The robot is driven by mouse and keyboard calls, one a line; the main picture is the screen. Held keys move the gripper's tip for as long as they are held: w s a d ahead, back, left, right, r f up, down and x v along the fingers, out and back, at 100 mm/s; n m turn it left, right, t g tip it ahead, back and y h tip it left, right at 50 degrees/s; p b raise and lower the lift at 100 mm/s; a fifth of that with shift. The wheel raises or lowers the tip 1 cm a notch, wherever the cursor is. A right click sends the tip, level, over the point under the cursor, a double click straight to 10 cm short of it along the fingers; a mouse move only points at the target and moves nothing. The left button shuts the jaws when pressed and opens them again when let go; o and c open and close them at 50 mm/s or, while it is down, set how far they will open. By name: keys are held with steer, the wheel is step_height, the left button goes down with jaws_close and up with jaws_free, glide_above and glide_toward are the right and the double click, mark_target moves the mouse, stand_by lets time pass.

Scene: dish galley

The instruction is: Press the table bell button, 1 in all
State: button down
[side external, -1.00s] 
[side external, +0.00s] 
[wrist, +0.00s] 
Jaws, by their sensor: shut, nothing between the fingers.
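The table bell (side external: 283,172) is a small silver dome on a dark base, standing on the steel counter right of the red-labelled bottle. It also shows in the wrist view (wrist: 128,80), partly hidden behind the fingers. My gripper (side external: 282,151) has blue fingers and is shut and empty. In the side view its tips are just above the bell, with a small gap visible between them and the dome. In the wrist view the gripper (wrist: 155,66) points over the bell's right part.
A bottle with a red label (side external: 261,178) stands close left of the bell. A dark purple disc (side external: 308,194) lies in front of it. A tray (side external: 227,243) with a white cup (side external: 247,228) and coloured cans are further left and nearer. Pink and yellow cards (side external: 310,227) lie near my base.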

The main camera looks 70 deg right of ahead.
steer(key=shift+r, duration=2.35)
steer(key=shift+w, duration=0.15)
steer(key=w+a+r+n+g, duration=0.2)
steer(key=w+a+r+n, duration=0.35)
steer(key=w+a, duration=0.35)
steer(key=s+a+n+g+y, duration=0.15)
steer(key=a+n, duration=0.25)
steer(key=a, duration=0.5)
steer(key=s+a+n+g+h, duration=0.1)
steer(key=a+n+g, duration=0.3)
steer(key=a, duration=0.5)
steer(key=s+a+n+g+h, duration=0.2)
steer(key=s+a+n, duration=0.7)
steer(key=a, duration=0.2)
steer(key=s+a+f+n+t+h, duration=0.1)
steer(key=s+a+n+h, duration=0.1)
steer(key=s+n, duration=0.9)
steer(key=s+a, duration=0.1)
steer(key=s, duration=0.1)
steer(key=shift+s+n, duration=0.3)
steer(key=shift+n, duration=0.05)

> [Given task] Return the whole listing exactly, with every line included.

> [The output]
The robot is driven by mouse and keyboard calls, one a line; the main picture is the screen. Held keys move the gripper's tip for as long as they are held: w s a d ahead, back, left, right, r f up, down and x v along the fingers, out and back, at 100 mm/s; n m turn it left, right, t g tip it ahead, back and y h tip it left, right at 50 degrees/s; p b raise and lower the lift at 100 mm/s; a fifth of that with shift. The wheel raises or lowers the tip 1 cm a notch, wherever the cursor is. A right click sends the tip, level, over the point under the cursor, a double click straight to 10 cm short of it along the fingers; a mouse move only points at the target and moves nothing. The left button shuts the jaws when pressed and opens them again when let go; o and c open and close them at 50 mm/s or, while it is down, set how far they will open. By name: keys are held with steer, the wheel is step_height, the left button goes down with jaws_close and up with jaws_free, glide_above and glide_toward are the right and the double click, mark_target moves the mouse, stand_by lets time pass.

Scene: dish galley

The instruction is: Press the table bell button, 1 in all
State: button down
[side external, -1.00s] 
[side external, +0.00s] 
[wrist, +0.00s] 
Jaws, by their sensor: shut, nothing between the fingers.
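The table bell (side external: 283,172) is a small silver dome on a dark base, standing on the steel counter right of the red-labelled bottle. It also shows in the wrist view (wrist: 128,80), partly hidden behind the fingers. My gripper (side external: 282,151) has blue fingers and is shut and empty. In the side view its tips are just above the bell, with a small gap visible between them and the dome. In the wrist view the gripper (wrist: 155,66) points over the bell's right part.
A bottle with a red label (side external: 261,178) stands close left of the bell. A dark purple disc (side external: 308,194) lies in front of it. A tray (side external: 227,243) with a white cup (side external: 247,228) and coloured cans are further left and nearer. Pink and yellow cards (side external: 310,227) lie near my base.

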The main camera looks 70 deg right of ahead.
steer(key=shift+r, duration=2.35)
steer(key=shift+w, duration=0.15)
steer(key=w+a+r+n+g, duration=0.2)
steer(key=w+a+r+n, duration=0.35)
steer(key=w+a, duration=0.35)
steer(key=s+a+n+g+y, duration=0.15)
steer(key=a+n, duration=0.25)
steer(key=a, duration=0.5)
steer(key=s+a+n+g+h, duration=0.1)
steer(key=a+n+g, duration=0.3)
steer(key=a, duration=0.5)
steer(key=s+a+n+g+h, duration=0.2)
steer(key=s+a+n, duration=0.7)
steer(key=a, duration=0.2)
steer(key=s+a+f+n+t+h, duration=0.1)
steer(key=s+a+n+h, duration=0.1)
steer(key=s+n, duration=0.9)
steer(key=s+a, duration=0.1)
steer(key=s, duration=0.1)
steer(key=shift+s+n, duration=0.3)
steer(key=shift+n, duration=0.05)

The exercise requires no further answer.